Fake it til you break it
Recently, I’ve taken on a lot of work that has me stretched between two levels of consciousness. There is the part of my life that I know pretty well and feel like I can control…and there’s the part that is completely foreign to me and in some cases, completely unknown.
I hate it.
Not the new work, of course.
I hate feeling unprepared. I hate not knowing how things will work out. So, I create little stories that help me feel prepared. They are intricate and beautiful. They have complex characters and dramatic climaxes. They are visionary enough for me to remain focused on the work at hand.
If it’s something I really care about, rarely do I create a story with a happy ending. In fact, the more dramatic the disappointment, the better.

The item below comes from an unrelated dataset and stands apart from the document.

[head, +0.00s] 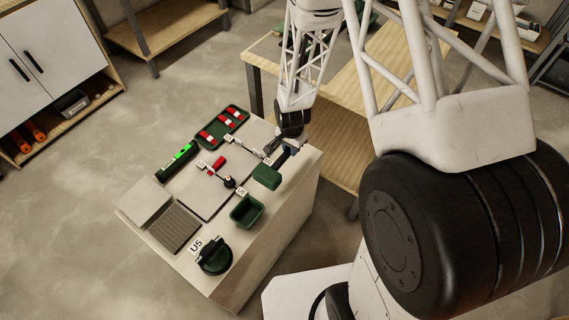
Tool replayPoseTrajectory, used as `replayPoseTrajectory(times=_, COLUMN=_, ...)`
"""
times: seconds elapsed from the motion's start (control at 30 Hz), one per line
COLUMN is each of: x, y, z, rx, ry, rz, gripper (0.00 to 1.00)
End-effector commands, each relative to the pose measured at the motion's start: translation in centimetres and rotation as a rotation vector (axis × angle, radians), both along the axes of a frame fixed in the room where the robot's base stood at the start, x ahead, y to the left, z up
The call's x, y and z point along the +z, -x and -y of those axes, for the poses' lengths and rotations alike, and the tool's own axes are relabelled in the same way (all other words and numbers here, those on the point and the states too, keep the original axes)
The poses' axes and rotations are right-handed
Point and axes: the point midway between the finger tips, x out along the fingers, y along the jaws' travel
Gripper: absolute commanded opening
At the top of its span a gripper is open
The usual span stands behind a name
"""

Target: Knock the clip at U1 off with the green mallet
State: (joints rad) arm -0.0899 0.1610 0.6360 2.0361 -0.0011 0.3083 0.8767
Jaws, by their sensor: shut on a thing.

There are two reasons:
1) the fake heartbreak is meant to prepare me for a real-life disaster
2) in the past, when my heart was broken, it pushed me to be a better person
One of my spiritual gifts is said to be prophecy. It’s far from infallible. What I take that to mean is that the confidence behind my words is enough to plant a powerful seed in people. So I sometimes plant seeds that act on the stories I make up in my mind.
When you act on the stories you tell yourself, they begin to be realized.
If you act on your negative stories, you have done self-sabotage. You can’t afford to tell yourself any negative stories. Your words can invigorate or drain you. If you hope to transform your life, you can’t waste your words on the things that will sap your soul.
My teenage years were filled with relational angst. I saw (and still see) the most beautiful things in my friends and colleagues, but could never see myself as their peers. I filled my diaries with long love letters to boys who had recited accidental poetry in English, or who held my hand as I walked across a puddle. But those love letters were supplemented with wistful comparisons to my fetching classmates, and the list of reasons why the two of them would be a better fit together.
I was forever match-making.
I was forever heart-broken.
It’s a habit– telling stories that don’t work in your favor. That’s called being realistic. Preparing for the worst, but saying that you hope for the best. Agreeing with everyone about “what is.”
It’s really a lie.
“What is” doesn’t have to be “what will be.”
The truth is that the stories that work in my favor are just as beautiful. Even more so, because in those stories, everyone was happy. What makes those stories so hard to tell is that I would have to trust some unknown element to work in my favor.
I have to be vulnerable.
Vulnerability is scary. It’s also the only door to my new life. And (almost) every fiber of my being wants to turn around and run back to the life I know.
So, I’ve decided to Fake It Til I Break It.
Here’s what that means. Whenever I feel scared of the next unknown step, I give myself 20 seconds of courage.
I will grit my teeth and I will walk forward not having a clue about what’s next. But I will do it open-heartedly and hope for grace.
What I am breaking is my attachment to my comfortable way of thinking. What I’m breaking is my habit of playing small and closed off. What I know will break through is the life full of joy, peace and love that has been jumping up and down, waiting for me to embrace it.
If you can’t see what’s next, I encourage you to look again. What you can see is the end– and it’s good. You’ll never know what’s in the middle until you take the first step forward. Fake it until you break it.